• **Exercise instructions**: Check the listing below for lines that hold "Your". How many are there? Please give only the number.
┏━━
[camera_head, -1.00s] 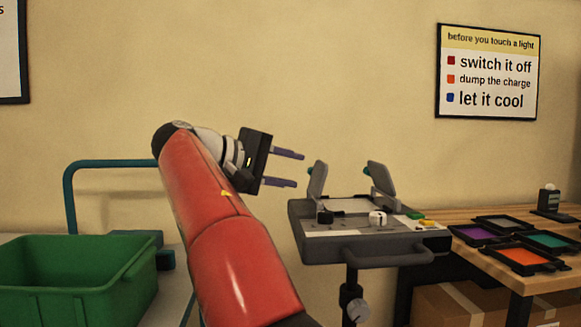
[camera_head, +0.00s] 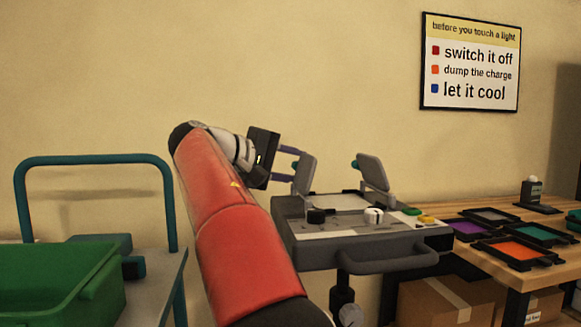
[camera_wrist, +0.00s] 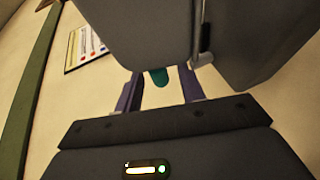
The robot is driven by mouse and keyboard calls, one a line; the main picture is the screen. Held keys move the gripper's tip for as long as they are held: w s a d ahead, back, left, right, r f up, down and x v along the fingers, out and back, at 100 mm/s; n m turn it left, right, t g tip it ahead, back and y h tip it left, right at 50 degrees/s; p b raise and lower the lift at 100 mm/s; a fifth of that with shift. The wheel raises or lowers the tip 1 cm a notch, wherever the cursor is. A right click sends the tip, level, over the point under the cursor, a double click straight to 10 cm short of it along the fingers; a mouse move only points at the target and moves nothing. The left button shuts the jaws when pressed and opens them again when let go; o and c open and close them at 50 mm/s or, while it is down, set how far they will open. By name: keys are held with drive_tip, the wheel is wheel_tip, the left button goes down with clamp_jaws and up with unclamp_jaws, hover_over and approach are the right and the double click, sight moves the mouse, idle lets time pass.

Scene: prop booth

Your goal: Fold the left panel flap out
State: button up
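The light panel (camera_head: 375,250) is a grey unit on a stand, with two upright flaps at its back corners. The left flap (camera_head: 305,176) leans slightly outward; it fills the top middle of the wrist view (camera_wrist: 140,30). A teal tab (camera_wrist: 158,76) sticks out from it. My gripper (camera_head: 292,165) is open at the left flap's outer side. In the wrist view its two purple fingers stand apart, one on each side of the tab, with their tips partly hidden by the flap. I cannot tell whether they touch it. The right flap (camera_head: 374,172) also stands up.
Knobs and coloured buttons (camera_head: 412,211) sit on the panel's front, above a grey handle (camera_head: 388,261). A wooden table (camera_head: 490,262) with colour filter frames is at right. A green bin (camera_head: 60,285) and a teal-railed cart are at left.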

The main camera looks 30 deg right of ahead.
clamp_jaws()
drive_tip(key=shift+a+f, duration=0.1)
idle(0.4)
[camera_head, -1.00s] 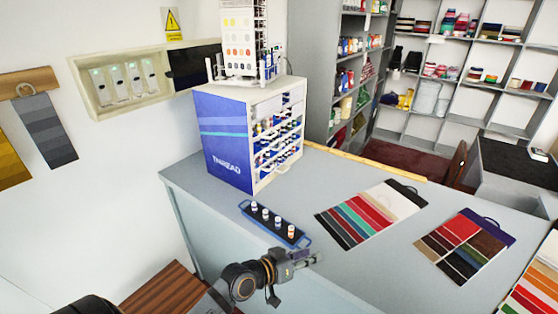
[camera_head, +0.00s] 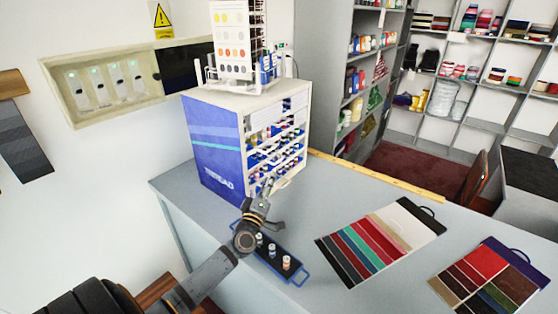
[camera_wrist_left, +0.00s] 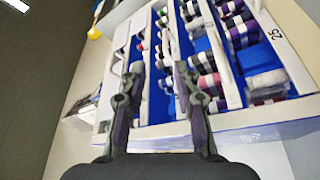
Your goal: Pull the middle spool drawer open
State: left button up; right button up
┗━━
• **Finished answer**: 2